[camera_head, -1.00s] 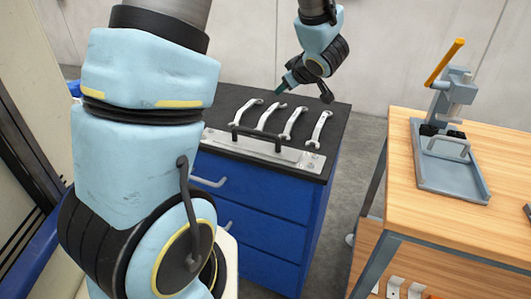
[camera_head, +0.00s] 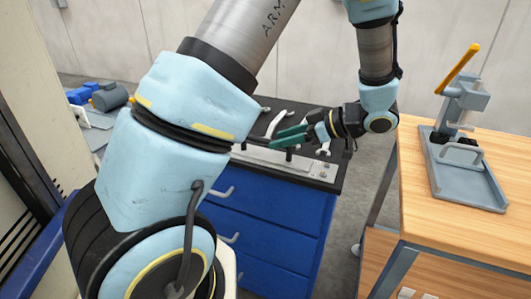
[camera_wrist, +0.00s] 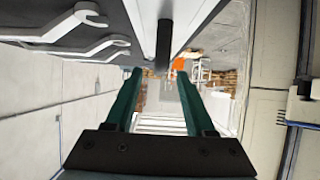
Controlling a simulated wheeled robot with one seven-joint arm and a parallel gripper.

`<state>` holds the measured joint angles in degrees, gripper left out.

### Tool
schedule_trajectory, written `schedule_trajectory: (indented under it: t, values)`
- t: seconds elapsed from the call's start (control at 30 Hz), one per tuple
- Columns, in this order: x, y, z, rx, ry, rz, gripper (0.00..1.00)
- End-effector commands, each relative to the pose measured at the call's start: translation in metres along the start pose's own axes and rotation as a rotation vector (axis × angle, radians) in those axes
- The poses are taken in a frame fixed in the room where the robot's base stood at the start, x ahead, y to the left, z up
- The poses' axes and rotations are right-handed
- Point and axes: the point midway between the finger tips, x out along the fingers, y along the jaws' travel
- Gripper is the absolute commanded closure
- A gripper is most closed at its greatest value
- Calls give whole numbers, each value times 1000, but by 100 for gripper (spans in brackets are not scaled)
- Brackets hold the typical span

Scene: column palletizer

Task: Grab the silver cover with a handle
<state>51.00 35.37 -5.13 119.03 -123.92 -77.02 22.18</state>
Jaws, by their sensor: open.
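The silver cover (camera_head: 255,155) is a long flat plate on the front of the blue cabinet's dark top. Its black bar handle (camera_wrist: 163,45) shows in the wrist view, ahead of and between the tips of my two green fingers. My gripper (camera_head: 273,140) is open and held low over the cover, with its fingers pointing left in the head view. It also shows in the wrist view (camera_wrist: 158,72), with a clear gap between the fingers. My fingers hide most of the handle in the head view, so contact with it cannot be told.
Silver wrenches (camera_wrist: 85,50) lie on the cabinet top behind the cover. The blue drawer cabinet (camera_head: 265,215) stands below. A wooden table (camera_head: 440,225) with a grey press (camera_head: 465,180) and its yellow lever is at the right, across a floor gap.

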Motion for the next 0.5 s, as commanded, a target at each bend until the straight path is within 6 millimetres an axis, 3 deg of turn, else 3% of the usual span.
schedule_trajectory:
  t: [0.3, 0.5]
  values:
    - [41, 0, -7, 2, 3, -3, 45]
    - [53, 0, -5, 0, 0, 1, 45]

_Requirement:_ Reproduce the data verbatim. Do not carry any picture into the copy.

_Answer to the task:_
[camera_head, -1.00s] 
[camera_head, +0.00s] 
[camera_wrist, +0.00s] 
Controlling a simulated wheeled robot with one seven-joint arm and a parallel gripper.

`<state>` holds the measured joint angles in degrees, gripper left out.

### Tool
schedule_trajectory, written `schedule_trajectory: (indented under it: t, values)`
- t: seconds elapsed from the call's start (control at 30 Hz), one per tuple
- Columns, in this order: x, y, z, rx, ry, rz, gripper (0.00..1.00)
- End-effector commands, each relative to the pose measured at the call's start: translation in metres along the start pose's own axes and rotation as a rotation vector (axis × angle, radians) in those axes
- The poses are taken in a frame fixed in the room where the robot's base stood at the start, x ahead, y to the left, z up
- The poses' axes and rotations are right-handed
- Point and axes: the point midway between the finger tips, x out along the fingers, y along the jaws' travel
- Gripper is the absolute commanded closure
- A gripper is most closed at its greatest value
- Calls give whole numbers, each value times 1000, but by 100 for gripper (spans in brackets are not scaled)
- Brackets hold the typical span

Scene: column palletizer

Task: Grab the silver cover with a handle
<state>51.00 35.37 -5.13 119.03 -123.92 -77.02 22.18</state>
Jaws, by their sensor: open.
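The silver cover (camera_head: 255,155) is a long flat plate on the front of the blue cabinet's dark top. Its black bar handle (camera_wrist: 163,45) shows in the wrist view, ahead of and between the tips of my two green fingers. My gripper (camera_head: 273,140) is open and held low over the cover, with its fingers pointing left in the head view. It also shows in the wrist view (camera_wrist: 158,72), with a clear gap between the fingers. My fingers hide most of the handle in the head view, so contact with it cannot be told.
Silver wrenches (camera_wrist: 85,50) lie on the cabinet top behind the cover. The blue drawer cabinet (camera_head: 265,215) stands below. A wooden table (camera_head: 440,225) with a grey press (camera_head: 465,180) and its yellow lever is at the right, across a floor gap.

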Motion for the next 0.5 s, as commanded, a target at each bend until the straight path is within 6 millimetres an axis, 3 deg of turn, else 3% of the usual span.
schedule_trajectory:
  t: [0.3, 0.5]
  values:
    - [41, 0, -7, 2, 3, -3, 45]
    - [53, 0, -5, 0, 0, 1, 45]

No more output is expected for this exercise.